Task goal -> Copy out every line of the data exactly.

Input data ->
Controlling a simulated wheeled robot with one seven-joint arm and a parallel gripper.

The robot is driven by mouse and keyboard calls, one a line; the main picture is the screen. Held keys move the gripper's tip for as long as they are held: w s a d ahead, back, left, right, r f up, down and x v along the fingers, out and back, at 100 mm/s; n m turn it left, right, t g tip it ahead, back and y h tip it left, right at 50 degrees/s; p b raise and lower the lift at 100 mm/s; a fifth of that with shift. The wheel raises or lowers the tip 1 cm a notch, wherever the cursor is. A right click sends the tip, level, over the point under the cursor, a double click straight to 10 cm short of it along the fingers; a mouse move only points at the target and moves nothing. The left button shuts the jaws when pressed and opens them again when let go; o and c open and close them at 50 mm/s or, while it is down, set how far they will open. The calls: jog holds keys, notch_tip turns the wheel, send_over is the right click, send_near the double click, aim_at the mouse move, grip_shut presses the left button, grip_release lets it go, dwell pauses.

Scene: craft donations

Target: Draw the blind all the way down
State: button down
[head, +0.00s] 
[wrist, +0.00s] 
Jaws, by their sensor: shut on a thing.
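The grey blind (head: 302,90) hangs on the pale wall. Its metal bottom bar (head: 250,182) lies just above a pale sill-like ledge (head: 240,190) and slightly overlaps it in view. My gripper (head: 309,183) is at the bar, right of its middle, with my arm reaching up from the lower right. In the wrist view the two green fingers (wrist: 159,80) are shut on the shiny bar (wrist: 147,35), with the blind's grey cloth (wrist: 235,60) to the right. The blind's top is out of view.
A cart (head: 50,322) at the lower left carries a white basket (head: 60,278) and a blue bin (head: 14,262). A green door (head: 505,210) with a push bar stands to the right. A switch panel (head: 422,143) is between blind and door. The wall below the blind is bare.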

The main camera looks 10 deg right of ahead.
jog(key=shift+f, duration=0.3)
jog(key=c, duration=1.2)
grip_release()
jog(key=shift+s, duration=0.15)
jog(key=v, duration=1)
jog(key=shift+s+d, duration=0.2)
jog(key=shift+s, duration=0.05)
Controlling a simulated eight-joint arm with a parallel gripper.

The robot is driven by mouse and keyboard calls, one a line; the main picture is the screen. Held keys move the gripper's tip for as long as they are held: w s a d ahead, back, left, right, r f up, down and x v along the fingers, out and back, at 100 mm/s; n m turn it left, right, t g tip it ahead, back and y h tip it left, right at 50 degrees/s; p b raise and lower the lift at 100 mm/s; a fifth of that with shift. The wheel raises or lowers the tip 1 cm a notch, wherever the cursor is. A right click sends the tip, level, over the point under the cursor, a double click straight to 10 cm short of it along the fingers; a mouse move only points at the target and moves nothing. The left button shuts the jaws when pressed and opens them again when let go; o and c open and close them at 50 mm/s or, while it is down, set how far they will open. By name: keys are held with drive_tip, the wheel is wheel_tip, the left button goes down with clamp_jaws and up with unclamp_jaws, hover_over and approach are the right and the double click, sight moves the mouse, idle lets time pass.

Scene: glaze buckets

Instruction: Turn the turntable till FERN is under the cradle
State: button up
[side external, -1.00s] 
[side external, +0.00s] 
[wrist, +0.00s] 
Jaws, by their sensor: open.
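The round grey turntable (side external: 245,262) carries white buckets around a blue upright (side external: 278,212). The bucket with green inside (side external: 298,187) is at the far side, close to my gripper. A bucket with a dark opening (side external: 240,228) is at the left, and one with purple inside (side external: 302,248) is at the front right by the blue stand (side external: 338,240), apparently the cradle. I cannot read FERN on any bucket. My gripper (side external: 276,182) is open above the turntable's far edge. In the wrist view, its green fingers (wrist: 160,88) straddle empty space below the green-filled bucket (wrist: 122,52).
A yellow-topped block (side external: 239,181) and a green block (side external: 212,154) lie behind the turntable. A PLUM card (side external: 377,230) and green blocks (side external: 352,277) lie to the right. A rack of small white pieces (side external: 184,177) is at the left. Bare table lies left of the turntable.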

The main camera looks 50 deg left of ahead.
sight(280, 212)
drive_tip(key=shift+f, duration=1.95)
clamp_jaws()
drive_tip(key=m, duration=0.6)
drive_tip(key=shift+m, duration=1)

Response to the exercise ->
Controlling a simulated wheeled robot with one seven-joint arm and a parallel gripper.

The robot is driven by mouse and keyboard calls, one a line; the main picture is the screen. Held keys move the gripper's tip for as long as they are held: w s a d ahead, back, left, right, r f up, down and x v along the fingers, out and back, at 100 mm/s; n m turn it left, right, t g tip it ahead, back and y h tip it left, right at 50 degrees/s; p b raise and lower the lift at 100 mm/s; a fifth of that with shift. The wheel raises or lowers the tip 1 cm a notch, wherever the cursor is. A right click sends the tip, level, over the point under the cursor, a double click straight to 10 cm short of it along the fingers; a mouse move only points at the target and moves nothing. The left button shuts the jaws when pressed and opens them again when let go; o and c open and close them at 50 mm/s or, while it is down, set how far they will open. The calls: jog holds keys, notch_tip turns the wheel, send_over is the right click, send_near the double click, aim_at the mouse move, grip_shut presses the left button, grip_release lets it go, dwell pauses.

Scene: craft donations

Target: Draw the blind all the way down
State: button down
[head, +0.00s] 
[wrist, +0.00s] 
Jaws, by their sensor: shut on a thing.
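The grey blind (head: 302,90) hangs on the pale wall. Its metal bottom bar (head: 250,182) lies just above a pale sill-like ledge (head: 240,190) and slightly overlaps it in view. My gripper (head: 309,183) is at the bar, right of its middle, with my arm reaching up from the lower right. In the wrist view the two green fingers (wrist: 159,80) are shut on the shiny bar (wrist: 147,35), with the blind's grey cloth (wrist: 235,60) to the right. The blind's top is out of view.
A cart (head: 50,322) at the lower left carries a white basket (head: 60,278) and a blue bin (head: 14,262). A green door (head: 505,210) with a push bar stands to the right. A switch panel (head: 422,143) is between blind and door. The wall below the blind is bare.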

The main camera looks 10 deg right of ahead.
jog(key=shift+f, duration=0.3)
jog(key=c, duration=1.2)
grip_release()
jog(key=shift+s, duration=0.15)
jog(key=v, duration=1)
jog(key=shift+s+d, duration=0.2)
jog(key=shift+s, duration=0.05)
Controlling a simulated eight-joint arm with a parallel gripper.

The robot is driven by mouse and keyboard calls, one a line; the main picture is the screen. Held keys move the gripper's tip for as long as they are held: w s a d ahead, back, left, right, r f up, down and x v along the fingers, out and back, at 100 mm/s; n m turn it left, right, t g tip it ahead, back and y h tip it left, right at 50 degrees/s; p b raise and lower the lift at 100 mm/s; a fifth of that with shift. The wheel raises or lowers the tip 1 cm a notch, wherever the cursor is. A right click sends the tip, level, over the point under the cursor, a double click straight to 10 cm short of it along the fingers; a mouse move only points at the target and moves nothing. The left button shuts the jaws when pressed and opens them again when let go; o and c open and close them at 50 mm/s or, while it is down, set how far they will open. By name: keys are held with drive_tip, the wheel is wheel_tip, the left button goes down with clamp_jaws and up with unclamp_jaws, hover_over and approach are the right and the double click, sight moves the mouse, idle lets time pass.

Scene: glaze buckets

Instruction: Turn the turntable till FERN is under the cradle
State: button up
[side external, -1.00s] 
[side external, +0.00s] 
[wrist, +0.00s] 
Jaws, by their sensor: open.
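The round grey turntable (side external: 245,262) carries white buckets around a blue upright (side external: 278,212). The bucket with green inside (side external: 298,187) is at the far side, close to my gripper. A bucket with a dark opening (side external: 240,228) is at the left, and one with purple inside (side external: 302,248) is at the front right by the blue stand (side external: 338,240), apparently the cradle. I cannot read FERN on any bucket. My gripper (side external: 276,182) is open above the turntable's far edge. In the wrist view, its green fingers (wrist: 160,88) straddle empty space below the green-filled bucket (wrist: 122,52).
A yellow-topped block (side external: 239,181) and a green block (side external: 212,154) lie behind the turntable. A PLUM card (side external: 377,230) and green blocks (side external: 352,277) lie to the right. A rack of small white pieces (side external: 184,177) is at the left. Bare table lies left of the turntable.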

The main camera looks 50 deg left of ahead.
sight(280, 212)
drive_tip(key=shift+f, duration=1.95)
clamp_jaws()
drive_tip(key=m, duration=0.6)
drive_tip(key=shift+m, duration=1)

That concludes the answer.